Еще при Реме Вяхиреве Усманов возглавил газпромовскую «дочку» – «Газпроминвестхолдинг», в задачу которой входила продажа металлургический активов Газпрома как непрофильных. Усманов справился с задачей блестяще – он продал заводы самому себе, покупателем выступила дружественная Усманову группа «Интерфин».
Правда, Усманову пришлось за это отработать – выкупить акции у Беккера. Неизвестно, что Усманов Беккеру говорил, какие аргументы приводил или чем шантажировал, но за 4,83 % акций Газпрома, которые сегодня стоят около 13 миллиардов долларов, Беккер получил 190 миллионов. Некоторые сотрудники Газпрома считают, что Усманов оказался в этой сделке случайно: просто именно «Газпроминвестхолдинг» мог тогда обеспечить финансирование этой сделки. Но другие склонны думать, что именно благодаря предпринимательской хватке Усманова подконтрольный Путину менеджмент Газпрома сумел консолидировать достаточное количество акций, которое в сумме с госпакетом (38,4 %) дало государству контроль в Газпроме.
Еще одна компания, чей бизнес процветал при Реме Вяхиреве, была «Итера». Сначала этой компании Газпром уступил право экспортировать туркменский газ в СНГ, а затем передал и ряд крупных добывающих активов. К 2000 году «Итера» продавала в России и странах СНГ 85 миллиардов кубометров газа, ее оборот составил свыше 3 миллиардов долларов. А в 2001 году она стала второй после Газпрома по величине газовой компанией, добывшей 23 миллиарда кубометров газа на месторождениях, доставшихся ей от Газпрома.
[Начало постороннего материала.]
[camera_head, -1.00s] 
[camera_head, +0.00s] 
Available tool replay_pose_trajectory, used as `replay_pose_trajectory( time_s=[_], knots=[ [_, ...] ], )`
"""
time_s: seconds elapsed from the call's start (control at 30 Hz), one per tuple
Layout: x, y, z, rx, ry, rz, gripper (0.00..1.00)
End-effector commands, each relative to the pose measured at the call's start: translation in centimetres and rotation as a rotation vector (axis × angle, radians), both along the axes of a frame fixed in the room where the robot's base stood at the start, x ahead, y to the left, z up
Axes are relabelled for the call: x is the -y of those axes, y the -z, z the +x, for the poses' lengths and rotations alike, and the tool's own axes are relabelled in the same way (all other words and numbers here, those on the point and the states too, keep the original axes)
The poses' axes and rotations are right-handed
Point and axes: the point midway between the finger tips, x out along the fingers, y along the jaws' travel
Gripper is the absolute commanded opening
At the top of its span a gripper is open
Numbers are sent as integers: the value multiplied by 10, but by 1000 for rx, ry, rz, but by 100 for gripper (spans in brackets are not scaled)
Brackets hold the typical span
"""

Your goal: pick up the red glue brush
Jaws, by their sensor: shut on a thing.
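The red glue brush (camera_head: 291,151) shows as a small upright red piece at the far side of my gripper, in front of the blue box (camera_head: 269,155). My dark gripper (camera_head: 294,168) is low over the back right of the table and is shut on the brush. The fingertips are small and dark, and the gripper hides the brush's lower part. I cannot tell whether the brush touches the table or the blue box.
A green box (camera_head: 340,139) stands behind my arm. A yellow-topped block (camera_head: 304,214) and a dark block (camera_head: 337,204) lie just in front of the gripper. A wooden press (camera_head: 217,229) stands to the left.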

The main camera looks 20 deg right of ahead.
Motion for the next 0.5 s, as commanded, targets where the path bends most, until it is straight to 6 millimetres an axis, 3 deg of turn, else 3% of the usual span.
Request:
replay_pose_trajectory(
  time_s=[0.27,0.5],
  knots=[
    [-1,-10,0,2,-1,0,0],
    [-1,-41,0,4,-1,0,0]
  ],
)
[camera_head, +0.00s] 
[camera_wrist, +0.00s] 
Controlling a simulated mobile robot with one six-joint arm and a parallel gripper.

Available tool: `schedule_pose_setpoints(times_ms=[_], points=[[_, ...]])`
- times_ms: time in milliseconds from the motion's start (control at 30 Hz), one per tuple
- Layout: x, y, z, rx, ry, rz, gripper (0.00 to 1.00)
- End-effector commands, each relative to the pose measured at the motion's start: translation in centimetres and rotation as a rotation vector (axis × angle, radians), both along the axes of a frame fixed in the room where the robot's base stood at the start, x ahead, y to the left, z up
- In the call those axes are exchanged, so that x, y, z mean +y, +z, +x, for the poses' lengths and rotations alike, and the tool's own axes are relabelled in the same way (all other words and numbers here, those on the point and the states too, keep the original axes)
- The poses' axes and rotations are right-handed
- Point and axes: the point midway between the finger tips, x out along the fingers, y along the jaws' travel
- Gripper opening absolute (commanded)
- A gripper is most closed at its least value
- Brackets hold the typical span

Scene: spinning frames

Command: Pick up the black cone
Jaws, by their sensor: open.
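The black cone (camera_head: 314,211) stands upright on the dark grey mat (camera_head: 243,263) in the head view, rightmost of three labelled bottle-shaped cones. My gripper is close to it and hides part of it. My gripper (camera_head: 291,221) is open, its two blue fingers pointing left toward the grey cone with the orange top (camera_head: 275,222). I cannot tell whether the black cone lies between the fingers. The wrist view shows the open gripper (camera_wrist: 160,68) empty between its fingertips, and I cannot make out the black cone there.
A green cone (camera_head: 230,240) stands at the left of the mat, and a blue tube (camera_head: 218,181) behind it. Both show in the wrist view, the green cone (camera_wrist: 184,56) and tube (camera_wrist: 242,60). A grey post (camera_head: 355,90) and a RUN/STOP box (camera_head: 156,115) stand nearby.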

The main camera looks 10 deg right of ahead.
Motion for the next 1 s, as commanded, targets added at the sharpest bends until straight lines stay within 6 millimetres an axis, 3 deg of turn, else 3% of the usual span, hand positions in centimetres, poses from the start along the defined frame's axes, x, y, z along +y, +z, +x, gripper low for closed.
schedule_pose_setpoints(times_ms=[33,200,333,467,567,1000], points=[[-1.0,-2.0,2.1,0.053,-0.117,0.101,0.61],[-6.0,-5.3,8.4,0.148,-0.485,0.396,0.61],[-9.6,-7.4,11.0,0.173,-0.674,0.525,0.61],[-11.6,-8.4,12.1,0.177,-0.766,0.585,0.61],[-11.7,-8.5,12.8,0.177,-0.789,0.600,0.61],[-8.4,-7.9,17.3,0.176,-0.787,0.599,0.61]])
«Итеру» сподвижники Вяхирева рассматривали как запасной аэродром, куда могли бы приземлиться в случае своей отставки. По словам некоторых топ-менеджеров Газпрома и «Итеры», у вяхиревцев с главой «Итеры» Игорем Макаровым даже была устная договоренность, что, покинув Газпром, они получат контрольный пакет «Итеры». Сам Макаров существование подобной договоренности всегда отрицал. Доподлинно неизвестно, знал ли об этой договоренности Миллер, но Миллер лишил «Итеру» операторства при поставках газа в СНГ и отобрал все добывающие активы, полученные от Газпрома – такие, например, как «Пургаз» и «Севернефтегазпром», владеющий Южно-Русским месторождением, ставшим позже ресурсной базой для Nordstream («Северного потока»).